Spreading Out The Load:

This becomes much less important if you pass enough information in the event message body that the worker does NOT need to query the database, but let's say, for argument's sake, your worker still needs to query something. Using this technique naturally spreads out the load on the database as there are not a bunch of messages waiting to get queued up until your cron decides to run. The messages are queued up instantly, so unless a huge number of users place an order at the exact same time, the load will be spread out. And even if they do, you can throttle the number of workers so the workers will just take their time consuming that queue instead of running in parallel.

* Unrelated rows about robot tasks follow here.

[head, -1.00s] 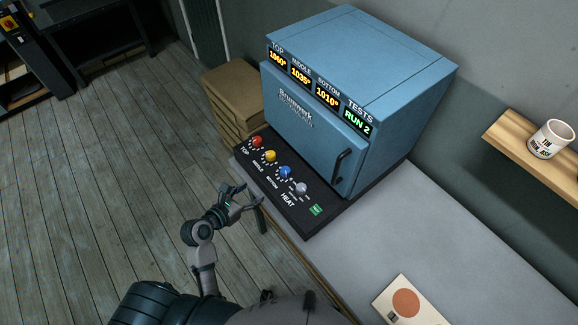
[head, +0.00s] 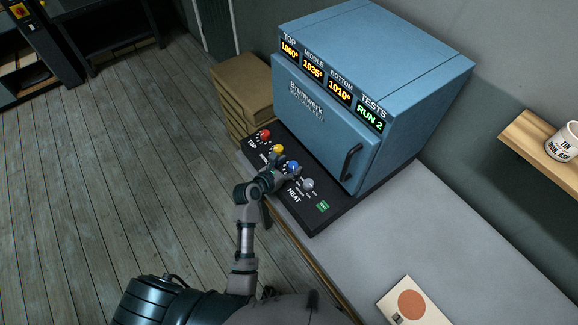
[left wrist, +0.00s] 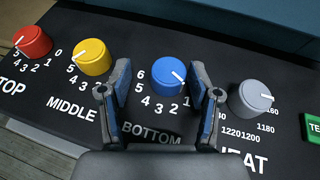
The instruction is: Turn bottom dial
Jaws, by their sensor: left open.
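The blue bottom dial (left wrist: 168,75) sits on the black control panel, above the word BOTTOM in the left wrist view. Its white mark points to the lower right. My left gripper (left wrist: 160,85) is open, with one finger on each side of the blue dial in that view. The fingers look apart from the dial; contact cannot be told. In the head view my left gripper (head: 280,175) reaches over the panel at the blue dial (head: 293,167), partly covering the lettering there. My right gripper is not in view.
The red top dial (left wrist: 33,41) and yellow middle dial (left wrist: 93,57) are left of the blue dial. The grey heat dial (left wrist: 250,98) is close to its right. A green test button (head: 323,206) is farther right. The blue kiln (head: 375,85) stands behind the panel.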

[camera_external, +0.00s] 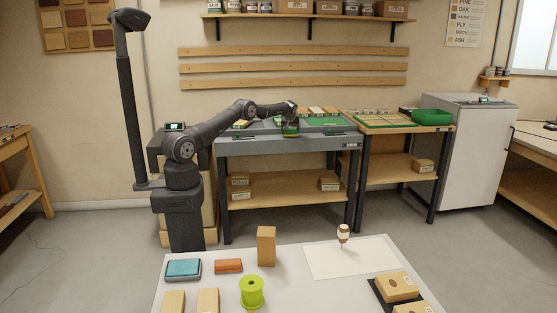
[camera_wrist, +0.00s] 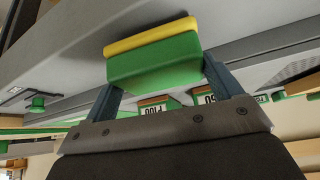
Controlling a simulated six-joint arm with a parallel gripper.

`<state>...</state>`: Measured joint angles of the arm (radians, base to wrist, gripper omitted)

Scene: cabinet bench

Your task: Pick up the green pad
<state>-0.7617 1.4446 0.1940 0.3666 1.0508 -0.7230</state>
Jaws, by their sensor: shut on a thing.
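The green pad (camera_wrist: 155,62) is a green block with a yellow layer along one face. In the wrist view it sits between the two fingers of my gripper (camera_wrist: 160,78), which is shut on it. In the external view my gripper (camera_external: 290,124) is at the front part of the grey bench (camera_external: 285,143), and the green pad (camera_external: 290,131) shows small and green under it. I cannot tell whether the pad touches the bench top.
Wooden blocks with labels (camera_wrist: 153,107) show behind the gripper in the wrist view.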

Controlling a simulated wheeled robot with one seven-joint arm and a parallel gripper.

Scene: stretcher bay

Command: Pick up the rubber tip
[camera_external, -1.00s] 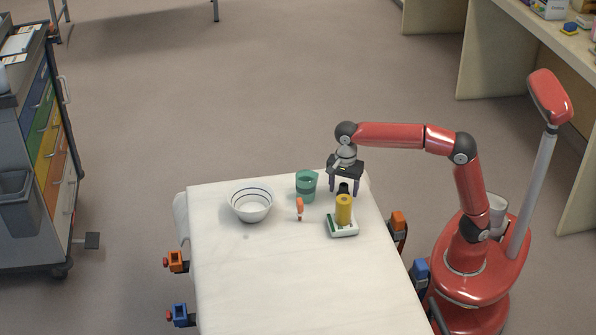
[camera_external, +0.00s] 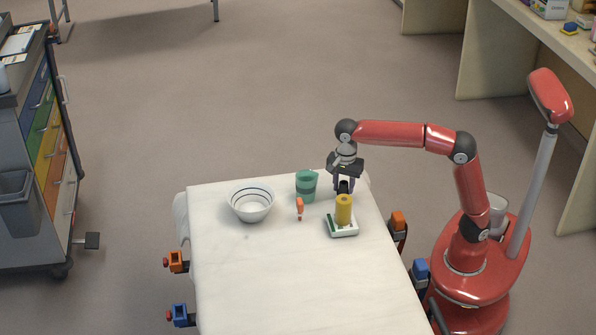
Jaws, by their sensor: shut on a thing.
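The rubber tip (camera_external: 343,189) looks like a small black piece just behind the yellow cylinder, over the far right part of the white stretcher top (camera_external: 285,285). My gripper (camera_external: 344,186) points down over it, its two fingers shut on its sides. The lower part of the tip is hidden behind the yellow cylinder, so I cannot tell whether it touches the stretcher.
The yellow cylinder (camera_external: 343,210) stands on a white and green tray (camera_external: 345,231) close in front of my gripper. A green cup (camera_external: 306,186), an orange item (camera_external: 299,208) and a white bowl (camera_external: 251,205) are to the left. The stretcher's near part is clear.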

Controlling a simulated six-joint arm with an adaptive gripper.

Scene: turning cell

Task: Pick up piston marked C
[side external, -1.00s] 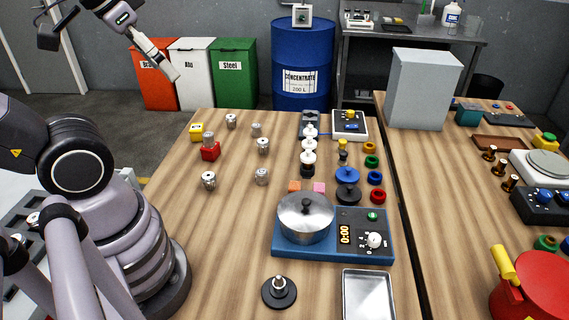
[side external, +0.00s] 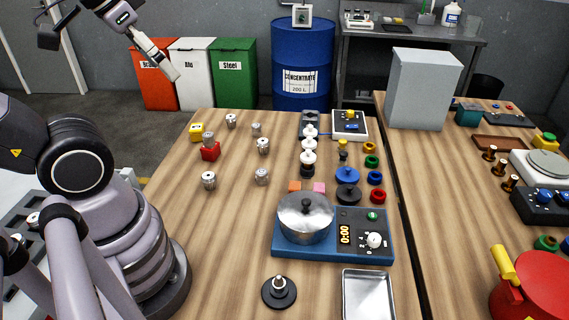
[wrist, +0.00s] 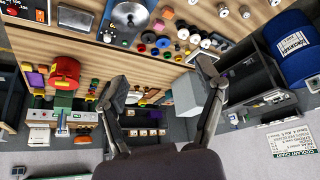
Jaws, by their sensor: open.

You can do some advanced tactics like setting rules to throttle workers from processing if the database CPU usage is too high or if the website latency is too high as well.

Warning:

Don’t just create a database table with a bunch of events in your primary database. Then, the workers polling for events are putting a load on your primary database, which kind of defeats the purpose of this whole thing.

Batching Events:

There is nothing that says a message in a queue needs to be processed by a worker immediately. When you are building your infrastructure, think very carefully about what needs to be processed within seconds, minutes, hours, or even days. There are a lot of things you can queue up and wait to process until a time that would have a lower impact on your database and, therefore, your customer experience.

AWS SQS:

Pick the right tool for the job. AWS SQS is crazy fast and a great queue management tool, especially if you only have one consumer per queue. This means when an event is queued, only one worker needs to consume and process that event. It is a great starting point for Event-Driven Architecture.

AWS Kinesis:

This is a bit advanced (even for the advanced section), but if you have embraced a MicroService architecture and/or have multiple workers who may need to consume an event, this is a great service. Kinesis is a data stream that will allow as many consumers as possible to consume events as they like. Note: There is a limit if you use the Enhanced Fan-out functionality, but I have not really worked with that.

I generally start my projects with kinesis just because of the amount of flexibility that it gives me with my designs.

Bonus Data Warehouse:

As an added bonus, AWS Kinesis can pretty easily pump these events into S3 for consumption by a few of the tools mentioned earlier in the Data Warehouse Section.